Data excerpt:

_ _ _ _ _ _ _

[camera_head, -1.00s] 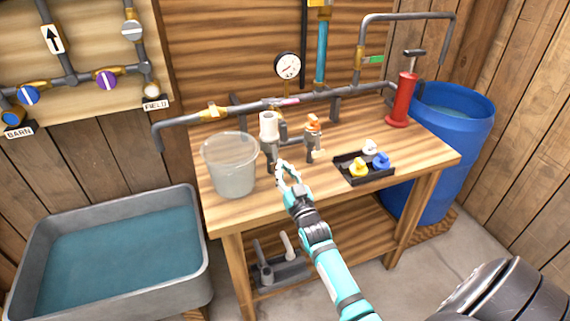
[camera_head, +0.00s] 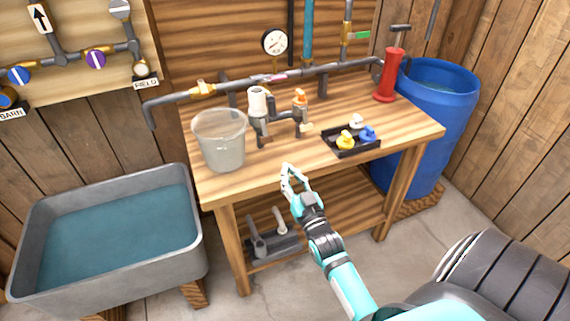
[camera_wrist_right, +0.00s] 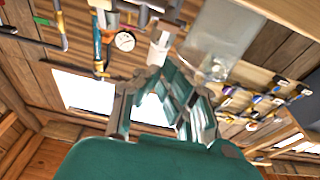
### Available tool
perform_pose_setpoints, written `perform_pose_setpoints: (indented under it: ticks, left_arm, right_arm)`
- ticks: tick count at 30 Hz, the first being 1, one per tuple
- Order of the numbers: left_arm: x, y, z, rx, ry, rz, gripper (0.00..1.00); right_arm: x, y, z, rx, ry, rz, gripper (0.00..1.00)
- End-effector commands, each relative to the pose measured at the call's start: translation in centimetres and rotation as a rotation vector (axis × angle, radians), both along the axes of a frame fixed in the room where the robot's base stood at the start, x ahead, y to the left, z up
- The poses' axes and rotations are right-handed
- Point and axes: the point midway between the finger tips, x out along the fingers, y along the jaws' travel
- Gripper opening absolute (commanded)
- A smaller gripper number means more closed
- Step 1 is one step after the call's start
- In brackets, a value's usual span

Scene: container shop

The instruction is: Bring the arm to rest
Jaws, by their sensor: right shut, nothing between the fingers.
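My right gripper (camera_head: 289,172) is shut and empty. In the head view it shows at the front edge of the wooden workbench (camera_head: 260,178), with the teal arm coming up from the lower right. In the right wrist view its fingers (camera_wrist_right: 158,68) reach away from the camera over a tilted view of the room. My left gripper is not in view.
On the bench stand a translucent bucket (camera_head: 219,150), pipe fittings (camera_head: 258,108), a black tray (camera_head: 352,152) with small valves and a red pump (camera_head: 389,80). A water trough (camera_head: 100,286) is left, a blue barrel (camera_head: 436,130) right. Floor is clear before the bench.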

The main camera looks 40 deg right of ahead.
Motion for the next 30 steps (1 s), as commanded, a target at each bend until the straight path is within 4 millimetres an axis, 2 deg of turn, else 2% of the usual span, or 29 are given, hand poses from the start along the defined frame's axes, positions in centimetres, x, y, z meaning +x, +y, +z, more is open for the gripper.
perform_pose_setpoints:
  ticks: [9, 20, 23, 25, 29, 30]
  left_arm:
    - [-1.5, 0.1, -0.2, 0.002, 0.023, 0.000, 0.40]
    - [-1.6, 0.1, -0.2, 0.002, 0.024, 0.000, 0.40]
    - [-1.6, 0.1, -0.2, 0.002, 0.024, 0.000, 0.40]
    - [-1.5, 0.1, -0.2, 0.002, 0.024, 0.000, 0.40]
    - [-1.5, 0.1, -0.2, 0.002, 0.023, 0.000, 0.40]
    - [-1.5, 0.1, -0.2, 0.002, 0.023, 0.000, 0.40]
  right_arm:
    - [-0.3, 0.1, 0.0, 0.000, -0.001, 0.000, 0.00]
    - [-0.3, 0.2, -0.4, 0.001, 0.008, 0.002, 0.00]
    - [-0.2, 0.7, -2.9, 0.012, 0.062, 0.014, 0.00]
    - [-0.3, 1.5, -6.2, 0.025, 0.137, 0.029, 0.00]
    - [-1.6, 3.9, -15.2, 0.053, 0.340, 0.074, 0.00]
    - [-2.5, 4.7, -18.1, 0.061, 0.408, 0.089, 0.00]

_ _ _ _ _ _ _

Directions for this task:
Copy each line containing the word "call" from the data.

Result:
- End-effector commands, each relative to the pose measured at the call's start: translation in centimetres and rotation as a rotation vector (axis × angle, radians), both along the axes of a frame fixed in the room where the robot's base stood at the start, x ahead, y to the left, z up
- Step 1 is one step after the call's start

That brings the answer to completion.